DIRECTIVE
Quote the lines exactly, starting with the line that contains "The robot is" and ending with the line that contains "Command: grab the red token", and leave out all other lines.

DATA LINES
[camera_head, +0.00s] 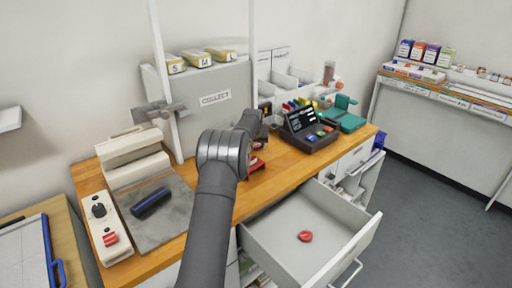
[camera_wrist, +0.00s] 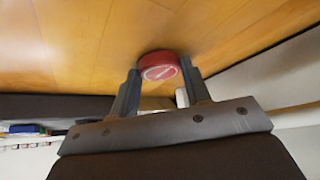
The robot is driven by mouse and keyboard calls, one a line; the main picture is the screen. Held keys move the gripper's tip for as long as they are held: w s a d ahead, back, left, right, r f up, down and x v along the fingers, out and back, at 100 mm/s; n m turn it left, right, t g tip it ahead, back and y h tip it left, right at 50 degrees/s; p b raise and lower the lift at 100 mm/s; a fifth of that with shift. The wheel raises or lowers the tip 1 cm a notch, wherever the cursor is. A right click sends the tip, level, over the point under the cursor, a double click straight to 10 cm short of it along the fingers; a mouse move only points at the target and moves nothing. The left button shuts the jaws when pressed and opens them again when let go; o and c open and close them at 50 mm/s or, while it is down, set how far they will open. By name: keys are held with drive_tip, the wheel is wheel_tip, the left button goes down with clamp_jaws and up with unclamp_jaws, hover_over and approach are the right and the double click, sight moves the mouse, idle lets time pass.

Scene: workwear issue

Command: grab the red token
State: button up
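A round red token (camera_wrist: 158,66) with a white mark on its face shows in the wrist view, against the wooden worktop. The two fingers of my gripper (camera_wrist: 160,85) stand one on each side of it, very close to its edges. I cannot tell whether both fingers touch it, or whether it rests on the wood or hangs just above. In the head view my arm hides most of the gripper (camera_head: 257,150), and a bit of red shows beneath it. Another small red piece (camera_head: 305,236) lies in the open drawer (camera_head: 275,229).
The drawer sticks out at the front right of the worktop (camera_head: 225,193). A black terminal (camera_head: 311,132) and a teal device (camera_head: 345,117) stand right of my gripper. A grey collect cabinet (camera_head: 213,85) stands behind. A blue cylinder (camera_head: 151,203) lies on a grey mat at the left.

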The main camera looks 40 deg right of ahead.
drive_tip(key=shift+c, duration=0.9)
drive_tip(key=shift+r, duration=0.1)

RESPONSE
The robot is driven by mouse and keyboard calls, one a line; the main picture is the screen. Held keys move the gripper's tip for as long as they are held: w s a d ahead, back, left, right, r f up, down and x v along the fingers, out and back, at 100 mm/s; n m turn it left, right, t g tip it ahead, back and y h tip it left, right at 50 degrees/s; p b raise and lower the lift at 100 mm/s; a fifth of that with shift. The wheel raises or lowers the tip 1 cm a notch, wherever the cursor is. A right click sends the tip, level, over the point under the cursor, a double click straight to 10 cm short of it along the fingers; a mouse move only points at the target and moves nothing. The left button shuts the jaws when pressed and opens them again when let go; o and c open and close them at 50 mm/s or, while it is down, set how far they will open. By name: keys are held with drive_tip, the wheel is wheel_tip, the left button goes down with clamp_jaws and up with unclamp_jaws, hover_over and approach are the right and the double click, sight moves the mouse, idle lets time pass.

Scene: workwear issue

Command: grab the red token

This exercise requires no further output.